The Cambridge connection
C.P. Cavafy’s introduction to the English literary world was accomplished largely through the efforts of E.M. Forster. Forster met Cavafy during the First World War in Alexandria where, as a conscientious objector, he served with the Red Cross. Already a successful novelist, he was intrigued by both the poet (Daniel Mendelsohn characterizes Forster’s interest as a “crush”) and his work. He composed a vivid portrait of Cavafy, published in 1919 in The Nation and the Atheneum and again in his collection Pharos and Pharillon, which included the description — by now a cliché — of “a Greek gentleman in a straw hat, standing absolutely motionless at a slight angle to the universe.” This essay also featured a translation of “The God Abandons Antony.” After the war Forster brought Cavafy’s poems to the attention of T.S. Eliot, who published “Ithaca” in The Criterion in 1924, and Leonard Woolf, who published “The City” in The Nation and the Atheneum the same year. The translations of all these poems were made, with Cavafy’s involvement, by George Valassopoulo. Woolf also tried unsuccessfully for years to persuade Cavafy (who did not publish a book of his poems in Greek during his lifetime) to let the Hogarth Press bring out a collection of Valassopoulo’s English versions.[1] Cavafy and Forster continued to correspond until the poet’s death.

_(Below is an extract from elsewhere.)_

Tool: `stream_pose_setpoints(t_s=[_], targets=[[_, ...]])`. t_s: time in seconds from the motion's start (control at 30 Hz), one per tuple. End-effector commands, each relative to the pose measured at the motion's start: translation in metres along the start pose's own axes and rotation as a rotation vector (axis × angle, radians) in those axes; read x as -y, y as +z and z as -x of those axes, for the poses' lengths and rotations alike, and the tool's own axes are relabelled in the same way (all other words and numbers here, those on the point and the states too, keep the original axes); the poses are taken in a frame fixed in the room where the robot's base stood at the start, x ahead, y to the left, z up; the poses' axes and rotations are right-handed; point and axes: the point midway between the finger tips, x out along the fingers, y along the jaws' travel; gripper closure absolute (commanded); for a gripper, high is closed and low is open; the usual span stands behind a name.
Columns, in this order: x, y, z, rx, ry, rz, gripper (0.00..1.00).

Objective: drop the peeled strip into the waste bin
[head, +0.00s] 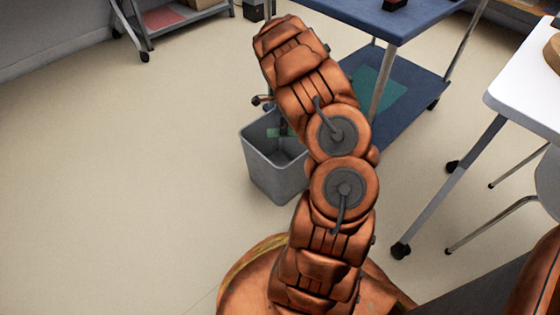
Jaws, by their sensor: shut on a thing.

Forster, who had been an undergraduate (and member of the Apostles) at King’s College, Cambridge, returned to the college as an Honorary Fellow from 1946. A familiar if unobtrusive figure around the Wilkins’ Building and the courts, it was his habit at the beginning of term to invite the handful of undergraduate King’s men reading English to his rooms for tea and conversation. Among the handful reading English in 1954 was a freshman named John Dixon Hunt.

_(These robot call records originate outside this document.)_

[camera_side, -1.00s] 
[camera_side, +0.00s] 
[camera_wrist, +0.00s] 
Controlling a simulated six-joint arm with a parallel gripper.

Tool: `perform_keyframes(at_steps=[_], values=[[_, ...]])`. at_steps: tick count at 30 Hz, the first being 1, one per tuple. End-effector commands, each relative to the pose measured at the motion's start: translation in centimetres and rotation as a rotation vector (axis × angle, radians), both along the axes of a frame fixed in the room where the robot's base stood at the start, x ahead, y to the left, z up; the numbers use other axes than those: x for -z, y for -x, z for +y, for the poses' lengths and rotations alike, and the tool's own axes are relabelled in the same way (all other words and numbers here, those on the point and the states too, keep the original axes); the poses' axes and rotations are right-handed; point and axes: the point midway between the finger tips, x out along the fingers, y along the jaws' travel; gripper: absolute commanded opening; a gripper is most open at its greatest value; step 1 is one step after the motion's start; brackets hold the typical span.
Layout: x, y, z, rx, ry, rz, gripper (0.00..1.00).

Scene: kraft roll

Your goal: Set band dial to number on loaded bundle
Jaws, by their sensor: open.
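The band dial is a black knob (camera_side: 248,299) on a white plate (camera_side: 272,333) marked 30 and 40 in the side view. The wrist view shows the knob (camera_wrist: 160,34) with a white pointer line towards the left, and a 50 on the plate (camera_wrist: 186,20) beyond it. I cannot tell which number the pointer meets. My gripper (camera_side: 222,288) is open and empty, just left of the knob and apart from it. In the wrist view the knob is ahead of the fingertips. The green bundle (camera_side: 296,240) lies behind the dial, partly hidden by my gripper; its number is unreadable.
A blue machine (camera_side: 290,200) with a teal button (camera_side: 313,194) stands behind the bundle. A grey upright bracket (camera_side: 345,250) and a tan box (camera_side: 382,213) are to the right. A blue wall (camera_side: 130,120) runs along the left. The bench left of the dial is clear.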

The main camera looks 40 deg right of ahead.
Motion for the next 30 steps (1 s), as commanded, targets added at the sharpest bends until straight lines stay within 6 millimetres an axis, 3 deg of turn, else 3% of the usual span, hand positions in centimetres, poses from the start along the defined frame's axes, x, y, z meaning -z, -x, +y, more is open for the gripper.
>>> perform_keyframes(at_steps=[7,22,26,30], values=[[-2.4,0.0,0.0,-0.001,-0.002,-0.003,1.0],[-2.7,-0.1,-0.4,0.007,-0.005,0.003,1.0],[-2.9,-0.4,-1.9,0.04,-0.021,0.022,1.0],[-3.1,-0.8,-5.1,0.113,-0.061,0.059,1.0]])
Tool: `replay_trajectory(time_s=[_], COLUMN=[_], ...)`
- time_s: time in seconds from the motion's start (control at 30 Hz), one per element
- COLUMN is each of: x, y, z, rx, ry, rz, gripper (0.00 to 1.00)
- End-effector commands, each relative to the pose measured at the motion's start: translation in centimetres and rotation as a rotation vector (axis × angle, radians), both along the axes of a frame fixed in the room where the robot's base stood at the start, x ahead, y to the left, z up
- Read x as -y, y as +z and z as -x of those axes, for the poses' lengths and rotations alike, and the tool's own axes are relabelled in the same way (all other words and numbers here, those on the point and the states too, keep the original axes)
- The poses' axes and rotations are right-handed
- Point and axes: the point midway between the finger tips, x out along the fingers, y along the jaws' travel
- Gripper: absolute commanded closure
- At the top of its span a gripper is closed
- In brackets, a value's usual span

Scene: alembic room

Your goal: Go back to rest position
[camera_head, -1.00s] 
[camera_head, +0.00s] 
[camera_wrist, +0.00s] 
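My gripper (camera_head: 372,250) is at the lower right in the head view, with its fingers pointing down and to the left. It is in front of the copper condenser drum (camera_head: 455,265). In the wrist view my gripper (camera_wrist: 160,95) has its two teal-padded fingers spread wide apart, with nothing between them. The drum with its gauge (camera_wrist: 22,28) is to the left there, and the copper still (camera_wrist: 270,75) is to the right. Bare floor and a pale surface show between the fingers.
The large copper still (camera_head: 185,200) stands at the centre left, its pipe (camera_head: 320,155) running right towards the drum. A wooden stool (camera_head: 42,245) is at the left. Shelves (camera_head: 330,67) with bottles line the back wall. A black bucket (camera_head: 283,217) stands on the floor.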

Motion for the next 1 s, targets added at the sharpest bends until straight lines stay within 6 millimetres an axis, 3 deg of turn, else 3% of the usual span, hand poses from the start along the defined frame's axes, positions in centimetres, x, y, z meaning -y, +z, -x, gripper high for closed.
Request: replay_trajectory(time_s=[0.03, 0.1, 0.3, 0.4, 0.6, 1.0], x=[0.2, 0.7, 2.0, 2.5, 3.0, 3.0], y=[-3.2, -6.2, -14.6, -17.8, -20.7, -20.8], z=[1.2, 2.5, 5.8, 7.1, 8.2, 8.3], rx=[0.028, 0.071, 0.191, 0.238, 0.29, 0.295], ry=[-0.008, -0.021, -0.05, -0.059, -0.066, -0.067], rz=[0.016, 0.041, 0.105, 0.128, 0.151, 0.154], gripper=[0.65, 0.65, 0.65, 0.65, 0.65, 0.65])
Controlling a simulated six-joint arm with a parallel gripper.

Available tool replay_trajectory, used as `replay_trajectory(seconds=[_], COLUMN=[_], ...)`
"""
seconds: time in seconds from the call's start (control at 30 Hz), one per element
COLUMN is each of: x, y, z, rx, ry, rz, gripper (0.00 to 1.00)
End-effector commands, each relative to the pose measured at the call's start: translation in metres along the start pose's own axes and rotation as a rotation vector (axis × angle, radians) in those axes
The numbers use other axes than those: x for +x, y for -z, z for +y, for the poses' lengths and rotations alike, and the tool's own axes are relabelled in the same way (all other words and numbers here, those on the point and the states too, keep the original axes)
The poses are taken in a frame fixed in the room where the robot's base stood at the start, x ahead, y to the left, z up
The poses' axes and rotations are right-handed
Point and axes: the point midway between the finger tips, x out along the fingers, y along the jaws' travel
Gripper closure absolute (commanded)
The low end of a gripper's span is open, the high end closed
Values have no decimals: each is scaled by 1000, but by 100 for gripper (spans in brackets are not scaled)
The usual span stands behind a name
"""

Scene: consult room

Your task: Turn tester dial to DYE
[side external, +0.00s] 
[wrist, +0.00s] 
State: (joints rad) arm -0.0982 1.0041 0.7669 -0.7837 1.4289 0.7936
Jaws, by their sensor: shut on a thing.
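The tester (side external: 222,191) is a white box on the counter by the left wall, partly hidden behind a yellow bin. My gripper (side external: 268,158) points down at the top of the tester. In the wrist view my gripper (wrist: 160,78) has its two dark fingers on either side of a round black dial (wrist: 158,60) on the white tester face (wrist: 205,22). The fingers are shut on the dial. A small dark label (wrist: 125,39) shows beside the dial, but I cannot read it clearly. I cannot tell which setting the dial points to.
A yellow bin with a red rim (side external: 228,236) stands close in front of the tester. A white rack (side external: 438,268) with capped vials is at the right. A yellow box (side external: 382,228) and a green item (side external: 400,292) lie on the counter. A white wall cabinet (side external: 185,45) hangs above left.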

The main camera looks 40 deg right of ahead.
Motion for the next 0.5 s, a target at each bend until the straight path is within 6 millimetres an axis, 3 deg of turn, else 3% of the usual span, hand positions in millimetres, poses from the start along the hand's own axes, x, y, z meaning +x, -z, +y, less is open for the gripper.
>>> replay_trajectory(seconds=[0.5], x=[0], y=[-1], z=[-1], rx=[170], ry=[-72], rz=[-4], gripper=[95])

As Hunt recalls it, Forster told the group that while he was shy and tended to look at the ground when he walked, they must not hesitate to address him by name if they wished to speak with him at any time. Taking him at his word, Hunt approached “Morgan” later in the term in order to write a short piece about him for a Swedish newspaper. The following year Hunt, like many at the time, became intrigued by the evocation of Cavafy in Lawrence Durrell’s Alexandria Quartet, and resolved to read the poems in the original. He spoke to Forster about the possibility of studying modern Greek. Forster’s generous response to Hunt’s interest in the poet was to lend him, among other things, the Valassopoulo translations, most of which were still unpublished.
The young scholar made good use of them, reading them against Mavrogordato’s collection and the French versions of Théodore Griva as he set out to augment the classical Greek he’d learned at Bristol Grammar School. By June of 1957 he had written a concise and perspicuous appreciation of Cavafy’s work (reproduced below; click to read a full-size PDF version) for Granta, then the university’s undergraduate magazine. Quotations in the essay show that Hunt had also read Bowra’s essay “Constantine Cavafy and the Greek Past” from The Creative Experiment as well as Edmond Jaloux’s prefatory study to Griva’s translations.

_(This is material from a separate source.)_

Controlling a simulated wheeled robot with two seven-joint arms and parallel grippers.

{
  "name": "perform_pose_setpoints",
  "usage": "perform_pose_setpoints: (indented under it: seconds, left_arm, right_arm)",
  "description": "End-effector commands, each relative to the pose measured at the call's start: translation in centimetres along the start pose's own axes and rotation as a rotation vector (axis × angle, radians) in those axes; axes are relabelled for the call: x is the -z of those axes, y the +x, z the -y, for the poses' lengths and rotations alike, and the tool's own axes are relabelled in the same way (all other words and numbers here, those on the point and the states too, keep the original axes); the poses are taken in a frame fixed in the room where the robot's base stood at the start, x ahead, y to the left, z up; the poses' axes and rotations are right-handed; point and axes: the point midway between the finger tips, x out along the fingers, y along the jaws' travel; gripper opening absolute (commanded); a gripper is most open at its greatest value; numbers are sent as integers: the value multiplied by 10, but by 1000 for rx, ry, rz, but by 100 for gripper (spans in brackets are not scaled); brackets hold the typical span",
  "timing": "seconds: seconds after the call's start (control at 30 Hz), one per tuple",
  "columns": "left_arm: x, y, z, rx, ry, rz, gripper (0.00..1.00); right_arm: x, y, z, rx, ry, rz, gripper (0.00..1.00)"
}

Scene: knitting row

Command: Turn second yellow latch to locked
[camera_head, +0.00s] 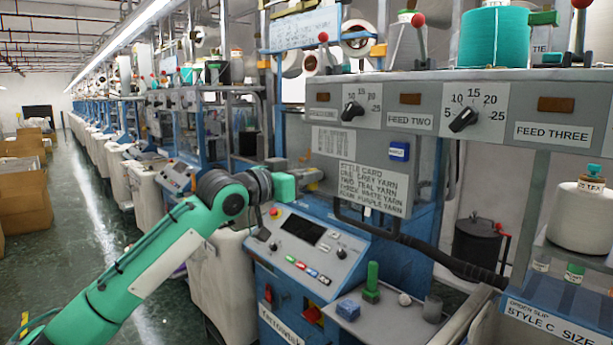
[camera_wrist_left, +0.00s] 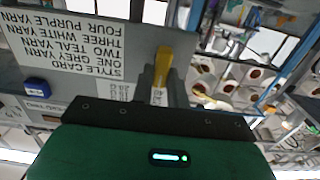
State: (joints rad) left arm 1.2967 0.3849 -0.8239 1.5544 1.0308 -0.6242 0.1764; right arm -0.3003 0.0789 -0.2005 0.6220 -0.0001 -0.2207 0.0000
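A yellow latch (camera_wrist_left: 162,67) stands out beside the style card at the machine's left end, seen in the left wrist view. My left gripper (camera_head: 314,178) reaches the machine front from the left, left of the style card (camera_head: 374,188). In the wrist view the grey fingers of my left gripper (camera_wrist_left: 161,86) are close together on either side of the latch and appear shut on it. In the head view the gripper mostly hides this latch. A second yellow piece (camera_wrist_left: 206,97) shows to the right in the wrist view. My right gripper is not in view.
A control panel (camera_head: 308,243) with a screen and buttons lies below my left gripper. A small shelf (camera_head: 380,326) holds a blue block, a green peg and other pieces. A black hose (camera_head: 440,256) runs to the right. The aisle (camera_head: 100,200) at left is open.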

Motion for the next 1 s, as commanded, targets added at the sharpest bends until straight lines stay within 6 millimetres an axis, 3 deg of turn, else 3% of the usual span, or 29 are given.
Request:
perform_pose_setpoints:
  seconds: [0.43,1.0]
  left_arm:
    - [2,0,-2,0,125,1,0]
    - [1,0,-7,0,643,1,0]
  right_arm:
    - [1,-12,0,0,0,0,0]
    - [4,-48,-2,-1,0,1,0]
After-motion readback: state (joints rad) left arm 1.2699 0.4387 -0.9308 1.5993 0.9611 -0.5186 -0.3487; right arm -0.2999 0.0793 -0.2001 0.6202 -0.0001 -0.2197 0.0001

Formed at a time when Cavafy criticism in English was sparse, Hunt’s judgments were consistent with those of his mentors as well as the consensus of later critics. In a note of acknowledgment appended to the Granta essay he wrote: “Cavafy’s collected poems have been published by the Hogarth Press in the translations of Professor John Mavrogordato and they are the only edition available. They often lack the essential magic that is such an important aspect of the poet and which has been captured with greater success by Mr. George Valassopoulo.”
Many readers will know John Dixon Hunt as an internationally eminent historian and theorist of landscape, gardens, and placemaking and as a longtime professor at Penn. He began his academic career, however, as a literary scholar and maintains a lively interest in poetry. I’d like to thank him for sharing this personal link to Forster and to Cavafy and allowing us to overhear the “great conversation” as it passes from one speaker to the next.
In a 1951 article, reprinted in Two Cheers for Democracy, Forster said of Valassopoulo, who was born in Alexandria but studied in England, that of all the people who had tried to translate Cavafy, he was “most to his taste.” “He had the advantage,” Forster went on, “of working with the poet and he has brought much magic across; Cavafy is largely magic.” Even as an undergraduate, Hunt clearly shared this opinion. Besides, like Forster and Hunt, Valassopoulo had been a Cambridge man, and Mavrogordato was a professor at that other place.
1. The Hogarth Press did, however, publish the first collection of English translations of Cavafy, by John Mavrogordato, in 1951.